Maîtriser l’immigration, ce n’est pas « faire le jeu de l’extrême-droite »

L’immigration est une chance pour la France à condition qu’elle soit maîtrisée et que les populations immigrées s’intègrent à la société française. Nous avons besoin d’une politique d’intégration plus ambitieuse : par l’instruction et la maîtrise de la langue, par l’accès à l’emploi et au logement, par l’accès à la formation professionnelle, par la régularisation des travailleurs sans-papiers qui exercent des métiers « en tension », l’État peut encore améliorer l’intégration des immigrés. Mais nous avons aussi besoin d’une vraie politique migratoire : la France doit pouvoir choisir, en toute transparence, qui elle accueille sur son territoire.

En matière d’immigration, quatre constats s’imposent aujourd’hui. Premièrement, la France n’a pas de politique migratoire : l’immigration relève de décisions administratives prises « au fil de l’eau ». Ainsi, depuis le début des années 2000, le nombre de permis long séjour délivrés annuellement à des primo-arrivants a doublé sans qu’aucune décision politique n’ait été prise dans ce sens. Deuxièmement, la France est incapable d’éloigner de son territoire les immigrés qui n’ont pas vocation à y rester : nous savons par exemple que plus de 90% des OQTF ne sont pas exécutées. Troisième constat : notre politique d’asile souffre de graves défaillances. Les délais de traitement des demandes d’asile sont excessivement longs et la plupart des demandeurs d’asile déboutés restent sur le territoire national. Dernier constat : le droit des étrangers est devenu un maquis administratif et juridique d’une grande complexité ; la justice administrative est aujourd’hui débordée par les contentieux liés aux conditions d’entrée et de séjour des étrangers. Cette situation n’est pas acceptable.
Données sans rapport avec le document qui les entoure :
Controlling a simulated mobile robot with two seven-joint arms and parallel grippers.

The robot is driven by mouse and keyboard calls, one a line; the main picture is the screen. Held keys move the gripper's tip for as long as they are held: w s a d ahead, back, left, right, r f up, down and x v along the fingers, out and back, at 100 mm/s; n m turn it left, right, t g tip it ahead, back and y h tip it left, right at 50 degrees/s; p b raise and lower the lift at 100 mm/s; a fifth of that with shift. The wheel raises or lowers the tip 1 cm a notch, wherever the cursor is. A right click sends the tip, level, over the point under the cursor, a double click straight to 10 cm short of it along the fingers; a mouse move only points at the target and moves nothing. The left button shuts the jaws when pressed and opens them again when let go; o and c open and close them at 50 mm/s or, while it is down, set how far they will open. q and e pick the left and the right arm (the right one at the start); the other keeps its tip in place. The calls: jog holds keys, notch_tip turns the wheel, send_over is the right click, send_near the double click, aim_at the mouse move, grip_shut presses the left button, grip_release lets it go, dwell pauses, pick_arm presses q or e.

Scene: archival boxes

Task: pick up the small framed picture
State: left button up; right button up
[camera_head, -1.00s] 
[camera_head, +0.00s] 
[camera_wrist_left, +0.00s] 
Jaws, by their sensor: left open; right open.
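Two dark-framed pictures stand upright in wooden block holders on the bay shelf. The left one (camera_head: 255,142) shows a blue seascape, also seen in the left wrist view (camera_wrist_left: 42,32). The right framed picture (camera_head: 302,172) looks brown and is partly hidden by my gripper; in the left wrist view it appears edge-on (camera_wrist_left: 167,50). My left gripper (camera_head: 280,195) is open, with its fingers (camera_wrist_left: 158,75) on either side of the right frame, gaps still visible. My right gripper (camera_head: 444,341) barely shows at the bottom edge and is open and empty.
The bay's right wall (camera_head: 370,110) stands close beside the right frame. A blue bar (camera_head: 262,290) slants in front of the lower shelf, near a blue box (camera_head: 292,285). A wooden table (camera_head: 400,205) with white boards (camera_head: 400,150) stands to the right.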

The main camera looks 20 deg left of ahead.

En dépit des nombreuses lois votées depuis deux décennies dans le but de mieux contrôler l’immigration, il reste beaucoup à faire : nous devons durcir la lutte contre les filières d’immigration illégale, accélérer le traitement des demandes d’asile, simplifier les procédures contentieuses relatives aux titres de séjour, exécuter beaucoup plus rapidement les mesures d’éloignement du territoire, faciliter l’expulsion des délinquants étrangers multirécidivistes et renégocier les accords bilatéraux conclus avec les pays qui refusent le retour de leurs ressortissants expulsés du territoire français. Nous devons aussi adopter, chaque année, des quotas d’immigration professionnelle par métier ou par secteur d’activité, en fonction des besoins économiques réels du pays. Ces mesures ne sont pas « xénophobes », elles ne sont pas « d’extrême-droite ». Ce sont des mesures raisonnables, compatibles avec la constitution française et les traités européens.

Maîtriser l’immigration, ce n’est pas « faire le jeu de l’extrême-droite ». Au contraire, c’est le laxisme migratoire qui fait prospérer les partis d’extrême-droite. Les enquêtes d’opinion montrent clairement que l’immigration est aujourd’hui une préoccupation importante pour une majorité de Français. Qu’on le veuille ou non, deux Français sur trois considèrent qu’il y a trop d’immigrés en France. Qu’on le veuille ou non, l’arrivée de populations extra-européennes alimente, chez les populations autochtones, un malaise identitaire de plus en plus prégnant qui offre à l’extrême-droite un terreau électoral favorable, comme l’ont montré les travaux du sociologue Laurent Bouvet. Les discours angéliques sur l’immigration et les appels à « ouvrir les frontières » sont à contre-courant des attentes de l’opinion et constituent un formidable carburant pour le vote RN.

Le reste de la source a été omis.